>> Begin Dataset section

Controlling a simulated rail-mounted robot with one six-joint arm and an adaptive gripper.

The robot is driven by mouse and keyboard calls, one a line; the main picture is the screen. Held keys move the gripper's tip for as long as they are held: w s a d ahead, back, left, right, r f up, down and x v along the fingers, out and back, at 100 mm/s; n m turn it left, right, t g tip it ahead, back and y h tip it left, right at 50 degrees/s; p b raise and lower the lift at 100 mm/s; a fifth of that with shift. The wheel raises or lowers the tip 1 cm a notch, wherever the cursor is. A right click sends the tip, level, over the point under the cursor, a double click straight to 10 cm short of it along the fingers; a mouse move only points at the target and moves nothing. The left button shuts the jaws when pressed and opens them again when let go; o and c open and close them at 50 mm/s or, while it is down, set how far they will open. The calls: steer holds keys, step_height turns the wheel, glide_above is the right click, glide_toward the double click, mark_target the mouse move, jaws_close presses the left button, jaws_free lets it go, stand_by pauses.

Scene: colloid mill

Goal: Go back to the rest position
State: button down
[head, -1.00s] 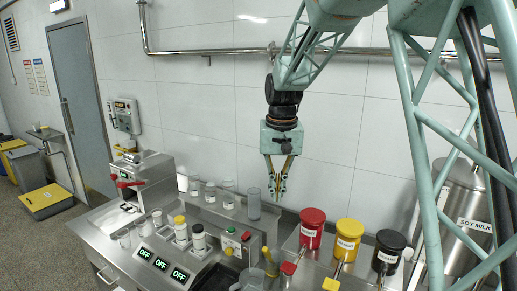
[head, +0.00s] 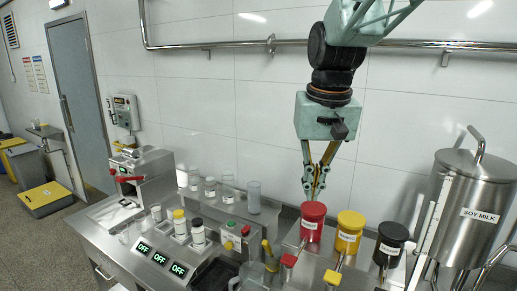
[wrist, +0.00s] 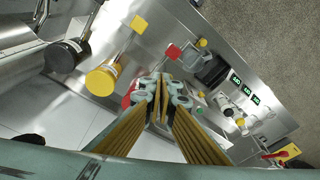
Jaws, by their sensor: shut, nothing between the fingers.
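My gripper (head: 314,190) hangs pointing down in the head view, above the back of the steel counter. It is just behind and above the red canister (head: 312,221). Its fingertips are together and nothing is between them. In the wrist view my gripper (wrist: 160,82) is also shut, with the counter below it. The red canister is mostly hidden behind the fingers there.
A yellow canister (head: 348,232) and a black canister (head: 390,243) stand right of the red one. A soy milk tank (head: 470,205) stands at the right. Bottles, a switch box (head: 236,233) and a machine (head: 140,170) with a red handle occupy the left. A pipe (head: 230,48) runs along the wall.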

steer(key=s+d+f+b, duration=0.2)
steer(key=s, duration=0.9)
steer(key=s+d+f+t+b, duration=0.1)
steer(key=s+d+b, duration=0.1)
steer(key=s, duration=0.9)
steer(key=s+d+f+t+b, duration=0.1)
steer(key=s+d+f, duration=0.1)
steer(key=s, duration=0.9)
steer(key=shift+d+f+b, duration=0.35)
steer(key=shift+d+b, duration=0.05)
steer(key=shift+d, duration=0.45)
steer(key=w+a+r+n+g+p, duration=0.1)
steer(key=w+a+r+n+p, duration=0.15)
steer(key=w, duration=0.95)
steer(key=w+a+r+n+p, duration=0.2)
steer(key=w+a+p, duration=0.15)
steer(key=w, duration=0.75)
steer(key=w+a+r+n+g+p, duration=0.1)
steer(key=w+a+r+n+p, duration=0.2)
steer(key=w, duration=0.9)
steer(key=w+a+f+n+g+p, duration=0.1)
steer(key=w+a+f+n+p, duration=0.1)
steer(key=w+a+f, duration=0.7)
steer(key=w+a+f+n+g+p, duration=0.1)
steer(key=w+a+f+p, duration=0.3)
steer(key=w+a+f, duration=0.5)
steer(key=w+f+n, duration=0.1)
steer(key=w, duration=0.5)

>> End Dataset section

• **Job**: Write out the whole listing exactly, and drop the pictures.

• **Task response**:
Controlling a simulated rail-mounted robot with one six-joint arm and an adaptive gripper.

The robot is driven by mouse and keyboard calls, one a line; the main picture is the screen. Held keys move the gripper's tip for as long as they are held: w s a d ahead, back, left, right, r f up, down and x v along the fingers, out and back, at 100 mm/s; n m turn it left, right, t g tip it ahead, back and y h tip it left, right at 50 degrees/s; p b raise and lower the lift at 100 mm/s; a fifth of that with shift. The wheel raises or lowers the tip 1 cm a notch, wherever the cursor is. A right click sends the tip, level, over the point under the cursor, a double click straight to 10 cm short of it along the fingers; a mouse move only points at the target and moves nothing. The left button shuts the jaws when pressed and opens them again when let go; o and c open and close them at 50 mm/s or, while it is down, set how far they will open. The calls: steer holds keys, step_height turns the wheel, glide_above is the right click, glide_toward the double click, mark_target the mouse move, jaws_close presses the left button, jaws_free lets it go, stand_by pauses.

Scene: colloid mill

Goal: Go back to the rest position
State: button down
[head, -1.00s] 
[head, +0.00s] 
[wrist, +0.00s] 
Jaws, by their sensor: shut, nothing between the fingers.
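My gripper (head: 314,190) hangs pointing down in the head view, above the back of the steel counter. It is just behind and above the red canister (head: 312,221). Its fingertips are together and nothing is between them. In the wrist view my gripper (wrist: 160,82) is also shut, with the counter below it. The red canister is mostly hidden behind the fingers there.
A yellow canister (head: 348,232) and a black canister (head: 390,243) stand right of the red one. A soy milk tank (head: 470,205) stands at the right. Bottles, a switch box (head: 236,233) and a machine (head: 140,170) with a red handle occupy the left. A pipe (head: 230,48) runs along the wall.

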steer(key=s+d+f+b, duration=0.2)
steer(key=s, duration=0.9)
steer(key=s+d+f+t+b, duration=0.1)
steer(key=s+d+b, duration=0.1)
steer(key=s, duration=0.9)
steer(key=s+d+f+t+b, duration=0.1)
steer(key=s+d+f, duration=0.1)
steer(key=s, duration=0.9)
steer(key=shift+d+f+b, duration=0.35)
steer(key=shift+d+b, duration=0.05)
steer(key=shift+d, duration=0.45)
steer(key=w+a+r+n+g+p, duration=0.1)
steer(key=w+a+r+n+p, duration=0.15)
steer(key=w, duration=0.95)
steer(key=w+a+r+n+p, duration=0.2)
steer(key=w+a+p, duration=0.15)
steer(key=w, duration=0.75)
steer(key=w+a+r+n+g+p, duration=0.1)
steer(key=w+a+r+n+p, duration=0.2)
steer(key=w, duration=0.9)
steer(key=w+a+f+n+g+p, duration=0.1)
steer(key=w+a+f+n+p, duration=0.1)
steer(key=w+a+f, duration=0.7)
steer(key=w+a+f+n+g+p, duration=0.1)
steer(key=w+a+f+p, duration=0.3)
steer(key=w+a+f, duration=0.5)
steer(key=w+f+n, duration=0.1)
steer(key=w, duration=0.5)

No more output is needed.